● Task objective
Go through the records below line by line. Count the lines with "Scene" and give the count alone.

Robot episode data
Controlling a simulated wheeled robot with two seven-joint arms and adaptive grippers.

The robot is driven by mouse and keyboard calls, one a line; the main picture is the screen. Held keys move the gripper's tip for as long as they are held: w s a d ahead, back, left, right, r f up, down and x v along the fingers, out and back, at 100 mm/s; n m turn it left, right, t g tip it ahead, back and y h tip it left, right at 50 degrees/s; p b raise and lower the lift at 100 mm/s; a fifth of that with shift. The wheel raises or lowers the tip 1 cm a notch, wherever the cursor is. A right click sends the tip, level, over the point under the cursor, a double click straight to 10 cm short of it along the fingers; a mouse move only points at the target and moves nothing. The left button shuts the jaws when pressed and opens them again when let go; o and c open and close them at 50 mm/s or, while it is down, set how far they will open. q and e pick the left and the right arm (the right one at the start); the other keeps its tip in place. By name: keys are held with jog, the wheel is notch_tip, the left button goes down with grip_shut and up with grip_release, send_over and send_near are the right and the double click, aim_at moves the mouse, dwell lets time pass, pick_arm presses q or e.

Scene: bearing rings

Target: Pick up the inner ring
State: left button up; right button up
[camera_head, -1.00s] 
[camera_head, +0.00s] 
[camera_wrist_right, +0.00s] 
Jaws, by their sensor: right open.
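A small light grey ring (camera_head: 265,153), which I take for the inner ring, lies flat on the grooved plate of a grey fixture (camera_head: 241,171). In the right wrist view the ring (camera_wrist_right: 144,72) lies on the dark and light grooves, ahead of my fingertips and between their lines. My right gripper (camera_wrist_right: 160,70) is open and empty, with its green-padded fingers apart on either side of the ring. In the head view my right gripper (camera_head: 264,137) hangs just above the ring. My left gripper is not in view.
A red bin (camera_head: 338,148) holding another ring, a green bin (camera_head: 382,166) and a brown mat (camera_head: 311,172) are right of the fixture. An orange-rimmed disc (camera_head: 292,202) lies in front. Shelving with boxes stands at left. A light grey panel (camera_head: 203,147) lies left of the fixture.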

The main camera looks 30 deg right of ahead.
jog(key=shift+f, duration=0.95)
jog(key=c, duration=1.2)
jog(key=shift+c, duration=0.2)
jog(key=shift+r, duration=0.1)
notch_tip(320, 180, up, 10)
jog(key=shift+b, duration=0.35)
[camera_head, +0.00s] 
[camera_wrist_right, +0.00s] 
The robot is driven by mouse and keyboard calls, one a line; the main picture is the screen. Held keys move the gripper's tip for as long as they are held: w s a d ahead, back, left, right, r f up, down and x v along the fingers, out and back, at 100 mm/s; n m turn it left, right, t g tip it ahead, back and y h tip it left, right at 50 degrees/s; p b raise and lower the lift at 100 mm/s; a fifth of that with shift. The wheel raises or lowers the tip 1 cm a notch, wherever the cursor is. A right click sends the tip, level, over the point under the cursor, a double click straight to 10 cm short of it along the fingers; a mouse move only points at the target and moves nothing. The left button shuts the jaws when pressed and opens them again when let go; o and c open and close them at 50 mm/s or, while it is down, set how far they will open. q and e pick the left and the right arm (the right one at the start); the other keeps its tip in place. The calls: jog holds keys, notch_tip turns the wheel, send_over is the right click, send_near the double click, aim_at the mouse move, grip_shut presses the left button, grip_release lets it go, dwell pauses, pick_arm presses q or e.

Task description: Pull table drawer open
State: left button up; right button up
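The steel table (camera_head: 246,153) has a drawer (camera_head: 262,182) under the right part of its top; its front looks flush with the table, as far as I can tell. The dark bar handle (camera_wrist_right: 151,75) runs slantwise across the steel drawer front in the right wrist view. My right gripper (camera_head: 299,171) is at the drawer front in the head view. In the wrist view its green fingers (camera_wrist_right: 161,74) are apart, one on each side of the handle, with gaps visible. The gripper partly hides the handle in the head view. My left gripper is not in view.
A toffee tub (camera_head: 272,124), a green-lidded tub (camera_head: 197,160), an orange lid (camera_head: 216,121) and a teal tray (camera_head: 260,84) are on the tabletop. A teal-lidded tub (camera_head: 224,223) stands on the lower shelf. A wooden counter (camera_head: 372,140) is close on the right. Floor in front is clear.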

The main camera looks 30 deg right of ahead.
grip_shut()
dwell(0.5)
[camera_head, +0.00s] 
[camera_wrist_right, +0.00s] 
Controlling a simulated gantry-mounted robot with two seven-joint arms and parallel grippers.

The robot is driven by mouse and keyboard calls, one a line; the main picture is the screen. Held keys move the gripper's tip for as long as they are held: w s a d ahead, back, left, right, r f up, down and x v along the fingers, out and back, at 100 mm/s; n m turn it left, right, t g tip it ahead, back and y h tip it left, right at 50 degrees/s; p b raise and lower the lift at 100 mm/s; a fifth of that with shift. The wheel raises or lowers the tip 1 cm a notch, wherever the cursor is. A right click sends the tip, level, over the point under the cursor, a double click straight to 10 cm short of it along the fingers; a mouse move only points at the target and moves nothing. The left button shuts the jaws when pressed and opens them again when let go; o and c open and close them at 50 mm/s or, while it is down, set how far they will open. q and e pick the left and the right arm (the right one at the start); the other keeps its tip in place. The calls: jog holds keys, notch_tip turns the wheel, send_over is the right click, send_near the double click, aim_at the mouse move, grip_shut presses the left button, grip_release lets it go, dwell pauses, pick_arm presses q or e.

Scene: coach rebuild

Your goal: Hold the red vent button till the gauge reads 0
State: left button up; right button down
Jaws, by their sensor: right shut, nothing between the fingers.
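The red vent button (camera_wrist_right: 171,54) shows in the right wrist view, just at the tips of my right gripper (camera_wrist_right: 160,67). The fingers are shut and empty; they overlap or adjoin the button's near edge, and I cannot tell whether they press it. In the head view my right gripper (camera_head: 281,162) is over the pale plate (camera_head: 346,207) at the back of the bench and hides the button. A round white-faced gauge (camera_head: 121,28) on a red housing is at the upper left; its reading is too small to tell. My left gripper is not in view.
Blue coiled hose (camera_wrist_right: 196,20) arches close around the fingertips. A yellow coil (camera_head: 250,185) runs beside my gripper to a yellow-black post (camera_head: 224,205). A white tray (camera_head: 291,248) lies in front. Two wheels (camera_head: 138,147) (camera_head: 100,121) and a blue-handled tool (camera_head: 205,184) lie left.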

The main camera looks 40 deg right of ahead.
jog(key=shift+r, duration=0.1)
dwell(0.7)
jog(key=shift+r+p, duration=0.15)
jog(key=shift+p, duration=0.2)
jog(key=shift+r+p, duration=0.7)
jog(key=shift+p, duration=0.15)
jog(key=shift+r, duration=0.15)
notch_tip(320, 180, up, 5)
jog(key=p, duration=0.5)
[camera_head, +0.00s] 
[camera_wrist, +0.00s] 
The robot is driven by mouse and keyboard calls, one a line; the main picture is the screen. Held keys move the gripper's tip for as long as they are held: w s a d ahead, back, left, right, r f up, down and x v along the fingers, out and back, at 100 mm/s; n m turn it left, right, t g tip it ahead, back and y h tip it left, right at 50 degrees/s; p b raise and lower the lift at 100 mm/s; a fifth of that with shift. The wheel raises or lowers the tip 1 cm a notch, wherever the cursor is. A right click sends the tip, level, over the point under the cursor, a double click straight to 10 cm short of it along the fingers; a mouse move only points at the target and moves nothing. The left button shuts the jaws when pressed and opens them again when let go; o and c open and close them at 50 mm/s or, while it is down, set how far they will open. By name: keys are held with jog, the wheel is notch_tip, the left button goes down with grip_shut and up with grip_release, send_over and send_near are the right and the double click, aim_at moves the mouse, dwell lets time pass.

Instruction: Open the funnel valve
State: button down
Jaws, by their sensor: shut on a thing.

● Solution to this problem
2